I have spent the last five years in the wilderness of life. When we started this journey it was fun, exciting and full of promise. Some how we ended up on the backroads. I can't tell you how I got there. There was no defining moment where I can say "oops...shouldn't have turned there!". All I know is that as each year progressed I drove deeper and deeper into the thick underbrush and put myself further and further from the truth. By the time I realized what I had done...it was to late. There was no turning back. Committments had been made, money had been borrowed and turns in the road had become too numerous. The only choice was to proceed with the plan and hope that God would provide a way out.
I am so cautious to say what I am about to say. I don't know how I feel about it but it is something that needs to be explored. It is becoming evident that my angel was the key. I look at my life now and the way it was four months ago and the only controlling factor is her. She was the road, she was the sign that was pointing me home, she was God.

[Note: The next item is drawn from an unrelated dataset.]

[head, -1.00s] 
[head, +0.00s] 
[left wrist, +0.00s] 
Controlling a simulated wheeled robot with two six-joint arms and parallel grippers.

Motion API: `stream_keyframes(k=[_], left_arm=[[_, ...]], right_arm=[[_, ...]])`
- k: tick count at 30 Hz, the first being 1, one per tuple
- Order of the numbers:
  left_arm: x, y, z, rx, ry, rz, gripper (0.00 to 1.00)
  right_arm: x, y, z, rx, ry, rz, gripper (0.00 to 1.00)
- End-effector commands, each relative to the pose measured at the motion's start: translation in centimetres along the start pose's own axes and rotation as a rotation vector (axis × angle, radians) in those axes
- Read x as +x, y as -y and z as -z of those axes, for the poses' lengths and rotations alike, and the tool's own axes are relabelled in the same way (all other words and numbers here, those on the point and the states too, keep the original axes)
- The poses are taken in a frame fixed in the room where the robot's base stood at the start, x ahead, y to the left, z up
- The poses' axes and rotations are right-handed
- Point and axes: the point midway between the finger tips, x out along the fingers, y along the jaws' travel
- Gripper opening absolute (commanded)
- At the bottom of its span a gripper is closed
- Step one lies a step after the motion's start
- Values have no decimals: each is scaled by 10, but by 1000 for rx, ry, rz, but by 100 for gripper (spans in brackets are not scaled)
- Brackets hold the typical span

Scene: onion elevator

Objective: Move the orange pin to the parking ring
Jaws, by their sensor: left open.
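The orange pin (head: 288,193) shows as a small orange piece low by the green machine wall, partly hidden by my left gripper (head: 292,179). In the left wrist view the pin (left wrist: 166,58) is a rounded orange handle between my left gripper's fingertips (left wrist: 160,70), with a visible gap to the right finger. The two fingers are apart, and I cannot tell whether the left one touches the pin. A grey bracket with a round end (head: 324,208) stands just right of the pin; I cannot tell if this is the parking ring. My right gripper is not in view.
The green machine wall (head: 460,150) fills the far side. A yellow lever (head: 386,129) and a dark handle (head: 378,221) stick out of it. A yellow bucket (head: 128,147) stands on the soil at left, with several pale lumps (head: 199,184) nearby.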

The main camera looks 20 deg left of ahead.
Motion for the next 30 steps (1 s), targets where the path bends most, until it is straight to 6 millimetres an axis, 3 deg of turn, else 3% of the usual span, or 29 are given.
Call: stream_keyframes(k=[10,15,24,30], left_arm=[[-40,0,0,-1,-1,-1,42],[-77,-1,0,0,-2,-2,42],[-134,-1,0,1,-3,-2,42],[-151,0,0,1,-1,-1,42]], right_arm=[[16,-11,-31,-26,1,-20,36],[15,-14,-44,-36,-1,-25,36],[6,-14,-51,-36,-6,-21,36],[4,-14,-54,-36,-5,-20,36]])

She was God. That is a bold statement. To even think the thought that my daughter was the all knowing Creator is borderline blasphemy. What if it's true. What if God needs my wife and I? The way our lives were going there was no way we would have listened. If there was one thing that would get our attention, it would be a child. Our dream above all dreams. What a price to pay. So I turn to God and ask "What"....not "Why"....but "What". What is so important that I should have my daughter sacrificed in order to bring me back to the fold? What is the assignment? What are my orders? I am back and my passion is steady. I rise each morning and wonder what will happen today. There is something coming, I can feel it. Look at the world, it looks different this morning, it looks tired, ragged, in need of repair. I am but a pawn, a worker bee if you will. I am ready to serve but am fearful of what comes with the job. I know I will have to give up a love at some point.....I just don't know when.
I am proud of my daughter. She was the type of child that any parent would want. All parents want their children to put a mark on this beautiful planet. Mine has left a big one....I only hope that I can honor her life in a way that she can be proud of. Time will tell.